Thoughts on Helen Kara’s Creative Research Methods: A Practical Guide

Helen Kara’s Creative research methods in the social scientists pretty much brings the sort of things that we artists have been doing – writing plays, making collages, poetry, making animations, and so forth into research. As I like writing plays and making animations this book was great for me. It said that my art was useful and could be a better way to present my research than an academic essay. A finding that also fitted perfectly with what would become the subject of my research question do we need the academic essay in an art degree, a view also shared by Hamja Ashan who discussed the use of zines as a better format than academic writing in an article published by Shades of Noir link.

Disclaimer. 

Okay so this blog is a bit retrospective, I read the book and did the research and didn’t have time to ponder and write about it earlier. I had actual research to get on and do, and not much time to spare… So, recognising that this blog is a bit postpartum, I still want to record something for posterity to remind me fondly of the whole, sometimes ponderous, research experience. Auto-ethnographically, perhaps it won’t stand up as useful field notes or as a contemporaneous diary, but I still have something to say. This blog is just an overview. I will cover more specific aspects of my learning in future blogs.   

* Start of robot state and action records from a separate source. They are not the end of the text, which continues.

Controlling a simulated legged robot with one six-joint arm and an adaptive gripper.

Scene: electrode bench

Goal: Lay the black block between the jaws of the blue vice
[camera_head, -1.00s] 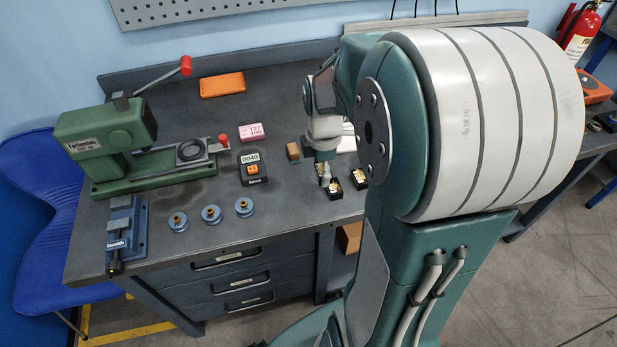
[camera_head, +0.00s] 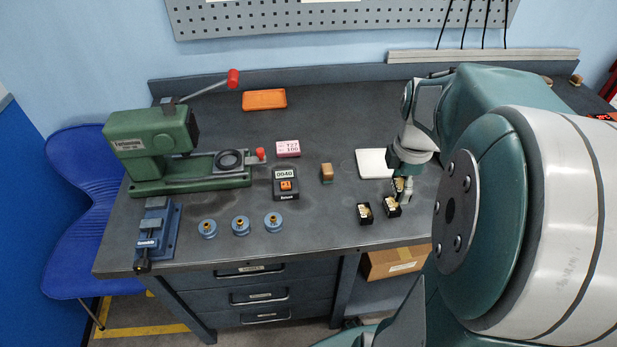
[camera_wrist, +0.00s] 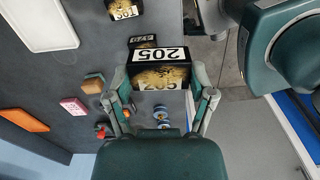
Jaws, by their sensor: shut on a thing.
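My gripper (camera_wrist: 160,88) is shut on a black block (camera_wrist: 160,56) with a white "205" label and a gold-toned face. The block sits between both fingers in the wrist view. In the head view my gripper (camera_head: 405,192) is over the right part of the bench, and the held block is hard to make out there. The blue vice (camera_head: 158,232) stands at the bench's front left corner, far left of my gripper. No block shows in it.
Two other black blocks (camera_head: 365,214) (camera_head: 392,207) stand near the front edge, below my gripper. Blue round fixtures (camera_head: 241,226), a display box (camera_head: 286,187), a brown block (camera_head: 327,173) and a green press (camera_head: 165,150) lie between or near vice and gripper. A white tray (camera_head: 373,164) lies behind.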

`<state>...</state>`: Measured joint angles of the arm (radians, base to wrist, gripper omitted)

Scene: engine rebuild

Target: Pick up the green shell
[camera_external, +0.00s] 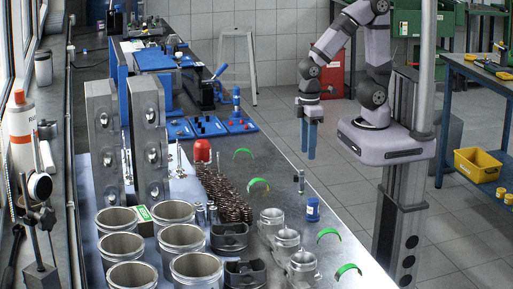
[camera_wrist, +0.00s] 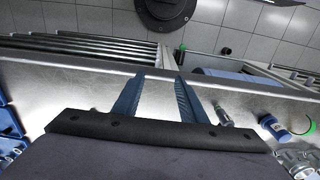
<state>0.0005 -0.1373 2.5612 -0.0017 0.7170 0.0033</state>
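Several thin, curved green shells lie apart on the metal bench: one at the back (camera_external: 243,152), one by the springs (camera_external: 259,184), and two at the right front (camera_external: 328,232) (camera_external: 348,269). In the wrist view a green shell (camera_wrist: 309,126) shows at the right edge; I cannot tell which one. My gripper (camera_external: 309,156) hangs with its blue fingers pointing down, near the bench's right edge and to the right of the back shells. In the wrist view its fingers (camera_wrist: 160,78) are spread with nothing between them. It touches no shell.
Springs (camera_external: 228,195), pistons (camera_external: 273,222), cylinder liners (camera_external: 196,274) and tall metal blocks (camera_external: 149,140) crowd the bench's left and front. The strip around the back shells is fairly clear.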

Creative Research Methods in the social sciences – and in art too, as it happens.

Setting out on my research quest to discover something interesting about teaching art, I downloaded a copy of Helen Kara’s Creative Research Methods in the Social Sciences: a practical guide. Every evening I’d read another chapter and think about how I and other artists had been doing some of what she was talking about, but how those social scientists made their work seem so much more, well, scientific, considered and worthwhile. Good marketing perhaps? Or was there something more to it? Yes, I thought, there were lessons to learn and I would learn them. Of course, I failed dismally at writing my research plan out methodically, like the aforementioned social scientists. A lot of it I just kept in my head, and discussed in conversations, and changed and adapted as I went along, but what I really took away from it was the certainty that my art practice had always already been research, ethical research, presented and disseminated in an accessible way. What I really learned, both from being assigned this research task and from reading this book, was to focus in on a much more specific research question with a specific aim of calling (or not – depending on the outcome) for specific changes and improvement. Whereas my art had previously researched and voiced what already is (even if somewhat invisible), now my research uses art to call for a change, even just a little one. Thanks Helen!

One Reply to “Thoughts on Helen Kara’s Creative Research Methods: A Practical Guide”

  1. Janette you are very welcome. Thank you for your kind words. It is heartwarming to know that my book has had such a positive impact on your work.
    Given your area of interest, I wonder whether you have come across the book ‘Teaching Artfully’ by Meghan Parker? It is recently published and I think you might find it helpful and probably also enjoyable.
    I wish you the best of luck with your research and arts practice.